Absolutely, a 2mA LoRa listen mode would be the golden ticket and would vastly simplify all of this. It could stay in this mode indefinitely using that solar panel. I'm not fully ruling this out yet but man... I google searched a lot and went down some rabbit holes attempting this. From what I understand given my early investigation, this effectively requires the MCU to continually "micro sleep/wake" every few milliseconds. Every time it wakes up, it checks for CAD, if detected, it puts the radio into listening mode to listen to the full message, if it is not detected it goes back asleep for 5 ms and then continually repeats this. It's essentially attempting to detect the pre-amble of a LoRa message. The only way to do this is to continually probe the radio at at least the length of the preamble. You'd think this would be done within the LoRa radio itself but everything I've found/tried this is the method it uses. Here's a few references if you want to dig into it more:

Now that I reread some of these, I think the challenge is “false” CAD signals cause the radio to wake the MCU and then stay awake until some LoRa RX timeout until it’s truly a false message. The lack of finding any good example of it makes me question if it’s too complex, not reliable or burns too much power yet. It does still have to spend a finite period of time in Receive mode so it’s not actually 2mA either. Interesting concept though!

This is very much what I'm hoping to achieve through one method or another. I tried CAD and couldn't figure it out. I then tried the waitForCADTimeout() method/randomize each nodes offset and it worked but couldn't scale beyond 5, so trying to orchestrate the show was the next logical option. As you pointed out earlier, I wonder how a node could "self heal". What I mean by that is if it "falls out of sync" and doesn't get a response in say 1 hour or after maybe 10 transmit attempts, it would occasionally put itself back into RX Sleep mode to wake up when it hears a neighboring LoRa transmission.

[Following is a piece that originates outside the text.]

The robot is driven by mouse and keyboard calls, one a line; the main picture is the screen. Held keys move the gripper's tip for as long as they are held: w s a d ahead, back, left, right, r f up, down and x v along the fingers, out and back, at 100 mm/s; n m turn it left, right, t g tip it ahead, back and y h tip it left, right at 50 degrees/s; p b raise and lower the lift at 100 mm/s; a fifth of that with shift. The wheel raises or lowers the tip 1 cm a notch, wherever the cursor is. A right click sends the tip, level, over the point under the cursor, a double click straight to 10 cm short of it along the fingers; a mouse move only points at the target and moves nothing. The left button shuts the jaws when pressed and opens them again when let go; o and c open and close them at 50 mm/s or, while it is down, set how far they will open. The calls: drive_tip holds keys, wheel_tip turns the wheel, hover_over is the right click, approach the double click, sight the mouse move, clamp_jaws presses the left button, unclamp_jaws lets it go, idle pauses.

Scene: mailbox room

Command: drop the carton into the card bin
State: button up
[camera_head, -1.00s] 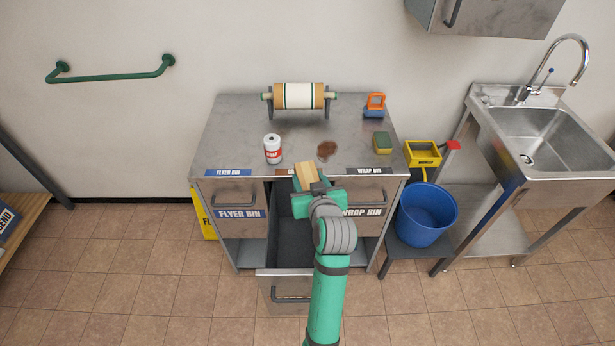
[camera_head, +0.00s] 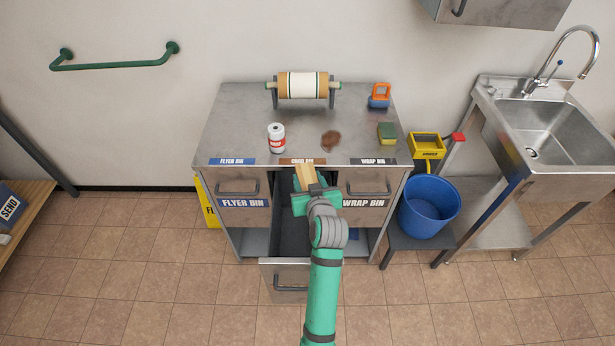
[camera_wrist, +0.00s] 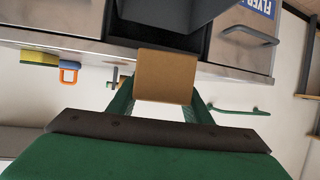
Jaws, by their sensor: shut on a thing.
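The carton (camera_head: 306,177) is a small brown box. My gripper (camera_head: 310,190) is shut on it and holds it over the back part of the open card bin. In the wrist view the carton (camera_wrist: 164,76) sits between the green fingers of my gripper (camera_wrist: 164,100). The card bin (camera_head: 291,235) is the middle drawer, pulled out, with a dark inside and a brown label (camera_head: 302,161) on the counter edge above it. My arm hides part of the drawer. Whether the carton is below the drawer's rim I cannot tell.
The flyer bin (camera_head: 240,188) at left and wrap bin (camera_head: 366,185) at right are shut. On the counter (camera_head: 240,120) stand a paper roll (camera_head: 302,86), a white-red can (camera_head: 277,138), a brown stain (camera_head: 331,140) and a sponge (camera_head: 387,133). A blue bucket (camera_head: 429,208) stands at right.

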In any case... it's a fun challenge.

chipmc · August 19, 2022, 12:49am

@all, Wow! there seems to be a lot of energy around this topic.

I was dropping my daughter off at college over the past few days and I was surprised at the amount of reading I needed to do to catch up.

Interestingly, my daughter is going to Virginia Tech and the route from that august institution to my home takes me past one of my most troublesome locations for Particle devices - Pilot Mountain State Park’s Bean Shoals access. This place is seriously cellular radiation deprived and while that might be a good thing for the Park’s patrons, it has been an enduring torn in my side.

To get an idea, please see this map from the FCC’s 4G LTE coverage database:

Despite the hint of cellular coverage using Particle’s EtherSIM carriers (AT&T, T-Mobile and US Cellular) I could never get counters in this area to connect. Then I applied for Verizon’s developer program and was able to get the vehicle counter to connect (most of the time) but not the trail counter. You can see that no one carrier has this area covered though Verizon is the best in my experience.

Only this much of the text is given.